Una de las consignas del movimiento estudiantil es a favor de una educación gratuita. Si se llegara a implementar, no enfrentaría el desigual acceso a la educación superior sino que lo agudizaría: familias que pueden pagar por la educación de sus hijos se verían exoneradas, mientras que los que requieren matrículas de 0 pesos pero además subsidios focalizados no los recibirían.

Reducir la desigualdad de acceso requiere ampliar los cupos del bachillerato y mejorar su calidad, expandir sustancialmente las universidades oficiales, remediar las falencias en lenguaje, matemáticas y ciencias de los estudiantes en desventaja y atacar a fondo la deserción: si es por causas académicas, focalizar los problemas con tutorías personalizadas; si es por razones económicas, entregar subsidios suficientes que mantengan a los muchachos estudiando.

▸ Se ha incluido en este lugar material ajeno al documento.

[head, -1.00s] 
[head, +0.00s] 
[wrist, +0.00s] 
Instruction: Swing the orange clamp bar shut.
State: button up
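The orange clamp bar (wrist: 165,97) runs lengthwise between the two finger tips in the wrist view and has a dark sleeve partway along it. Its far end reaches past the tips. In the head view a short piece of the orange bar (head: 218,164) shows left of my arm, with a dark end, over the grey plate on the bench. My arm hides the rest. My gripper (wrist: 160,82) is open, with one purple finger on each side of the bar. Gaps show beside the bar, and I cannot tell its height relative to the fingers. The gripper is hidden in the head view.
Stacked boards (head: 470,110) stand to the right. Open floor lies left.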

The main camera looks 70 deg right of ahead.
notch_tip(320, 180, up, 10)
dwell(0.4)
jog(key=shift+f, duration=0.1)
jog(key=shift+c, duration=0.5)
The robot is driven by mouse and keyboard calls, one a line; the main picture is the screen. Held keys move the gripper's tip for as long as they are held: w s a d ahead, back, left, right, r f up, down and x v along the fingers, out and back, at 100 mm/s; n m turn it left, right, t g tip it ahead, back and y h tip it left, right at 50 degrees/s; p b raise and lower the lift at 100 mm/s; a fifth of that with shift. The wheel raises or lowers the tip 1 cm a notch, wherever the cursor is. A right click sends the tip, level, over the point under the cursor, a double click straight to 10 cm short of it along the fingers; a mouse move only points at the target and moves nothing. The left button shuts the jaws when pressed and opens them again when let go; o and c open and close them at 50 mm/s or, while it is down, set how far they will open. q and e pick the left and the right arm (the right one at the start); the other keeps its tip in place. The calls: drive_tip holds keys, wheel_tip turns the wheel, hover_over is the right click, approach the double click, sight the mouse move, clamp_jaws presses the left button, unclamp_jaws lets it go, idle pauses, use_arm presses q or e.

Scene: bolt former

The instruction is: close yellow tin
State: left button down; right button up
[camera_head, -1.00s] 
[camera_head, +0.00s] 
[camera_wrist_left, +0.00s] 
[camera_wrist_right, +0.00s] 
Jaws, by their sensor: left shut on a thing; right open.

Algunas universidades públicas manejan con desidia sus presupuestos, invierten en nuevas sedes o en relaciones públicas, antes de mejorar la calidad de sus programas y enfrentar la deserción. En esto el movimiento estudiantil debe convertirse en veedor.

Me parece sensata la meta propuesta por Andrés Hoyos, de alcanzar progresivamente un 1% del PIB destinado a la educación superior, sin renunciar a las matrículas de los que pueden pagarlas holgadamente y asignando los recursos en la forma más austera y eficiente posible.